Vu la procédure suivante :
Par une requête, enregistrée le 2 janvier 2024 au secrétariat du contentieux du Conseil d'Etat, M. C... B... demande au Conseil d'Etat :
1°) d'annuler pour excès de pouvoir le décret du 18 octobre 2023 l'ayant déchu de sa nationalité française ;
2°) de mettre à la charge de l'Etat la somme de 4 000 euros au titre de l'article L. 761-1 du code de justice administrative.
Vu les autres pièces du dossier ;
Vu :
- la Constitution,
- la convention européenne de sauvegarde des droits de l'homme et des libertés fondamentales ;
- le code civil ;
- le code de justice administrative ;
Après avoir entendu en séance publique :
- le rapport de Mme Amélie Fort-Besnard, maîtresse des requêtes,
- les conclusions de Mme Dorothée Pradines, rapporteure publique ;
Considérant ce qui suit :
1. Aux termes de l'article 25 du code civil : " L'individu qui a acquis la qualité de Français peut, par décret pris après avis conforme du Conseil d'Etat, être déchu de la nationalité française, sauf si la déchéance a pour résultat de le rendre apatride : / 1° S'il est condamné pour un acte qualifié de crime ou délit constituant une atteinte aux intérêts fondamentaux de la Nation ou pour un crime ou un délit constituant un acte de terrorisme (...) ". L'article 25-1 de ce code ne permet la déchéance de la nationalité dans ce cas qu'à la condition que les faits aient été commis moins de quinze ans auparavant et qu'ils aient été commis soit avant l'acquisition de la nationalité française, soit dans un délai de quinze ans à compter de cette acquisition.
2. L'article 421-2-1 du code pénal qualifie d'acte de terrorisme " le fait de participer à un groupement formé ou à une entente établie en vue de la préparation, caractérisée par un ou plusieurs faits matériels, d'un des actes de terrorisme " mentionnés aux articles 421-1 et 421-2 du code pénal.
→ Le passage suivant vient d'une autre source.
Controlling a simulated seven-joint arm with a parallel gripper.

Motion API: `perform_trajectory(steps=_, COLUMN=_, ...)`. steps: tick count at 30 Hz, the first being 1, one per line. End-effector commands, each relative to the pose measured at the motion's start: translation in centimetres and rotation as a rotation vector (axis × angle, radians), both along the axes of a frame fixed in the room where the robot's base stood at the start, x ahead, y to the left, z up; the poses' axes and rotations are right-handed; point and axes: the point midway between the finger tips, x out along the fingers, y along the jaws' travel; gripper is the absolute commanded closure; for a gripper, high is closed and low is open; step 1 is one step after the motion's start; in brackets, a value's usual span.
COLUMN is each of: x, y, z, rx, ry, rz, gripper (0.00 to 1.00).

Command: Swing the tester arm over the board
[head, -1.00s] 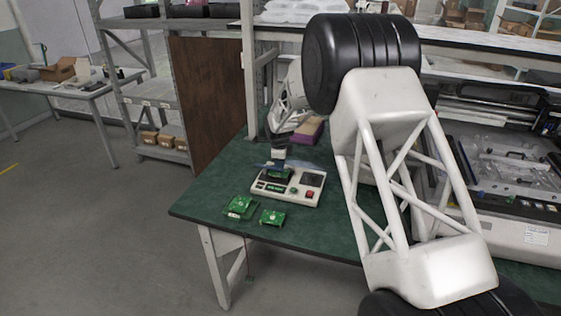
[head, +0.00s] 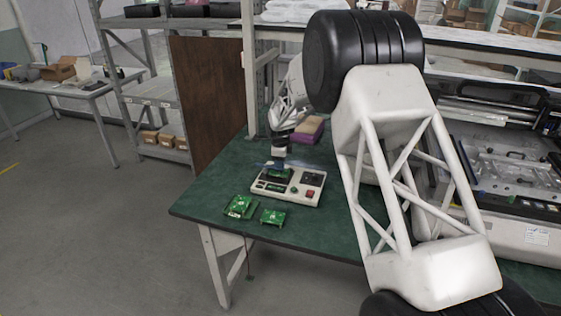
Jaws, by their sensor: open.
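The tester (head: 285,196) is a cream-white box with dark panels and a red button, lying on the green-topped bench. My gripper (head: 279,164) is open, low over the tester's back left part, at the far end of my arm. A thin bluish piece shows beside the fingertips; it may be the tester arm, but it is too small to tell its angle or whether the gripper touches it. The board area under the gripper is partly hidden. Two green circuit boards (head: 240,206) and (head: 272,217) lie on the bench in front of the tester, apart from it.
A purple and tan block (head: 308,130) lies behind the tester. A large white machine (head: 505,175) stands at the right. A bench post (head: 249,70) rises behind on the left. The bench's left front edge (head: 205,220) is close to the boards.

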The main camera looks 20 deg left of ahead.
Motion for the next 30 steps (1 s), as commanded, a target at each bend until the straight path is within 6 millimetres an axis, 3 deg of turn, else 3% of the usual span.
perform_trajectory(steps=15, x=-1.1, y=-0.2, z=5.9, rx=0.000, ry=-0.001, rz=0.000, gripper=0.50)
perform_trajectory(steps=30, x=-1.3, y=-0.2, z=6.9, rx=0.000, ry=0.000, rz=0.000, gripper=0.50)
3. Il ressort des pièces du dossier que par un décret du 18 octobre 2023 pris sur le fondement des articles 25 et 25-1 du code civil, M. C... B... a été déchu de la nationalité française au motif qu'il a été condamné pour avoir participé à une association de malfaiteurs en vue de la préparation d'un acte de terrorisme, faits prévus par l'article 421-2-1 du code pénal, d'une part, à trois ans d'emprisonnement par un jugement du tribunal pour enfants de Paris du 28 mars 2019, confirmé par un arrêt de la cour d'appel de Paris du 23 janvier 2020, pour les faits commis pendant sa minorité et, d'autre part, pour ces mêmes faits commis après sa majorité, à une peine de neuf ans d'emprisonnement, assortie d'une période de sûreté des deux tiers, par un arrêt de la cour d'appel de Paris en date du 17 janvier 2020 rendu sur appel d'un jugement du tribunal correctionnel de Paris du 15 mars 2019. Par un arrêt du 17 juin 2021, la cour d'appel de Paris a ordonné la confusion des peines prononcées par ces deux arrêts.
4. En premier lieu, si le requérant soutient que le décret attaqué a été pris sans tenir compte de l'évolution positive de son comportement depuis les condamnations dont il a fait l'objet, il ressort des termes mêmes du décret attaqué qu'il a été pris en tenant compte de son comportement ultérieur, notamment tel que décrit par le jugement du 3 juin 2022 du tribunal de l'application des peines compétent en matière de terrorisme.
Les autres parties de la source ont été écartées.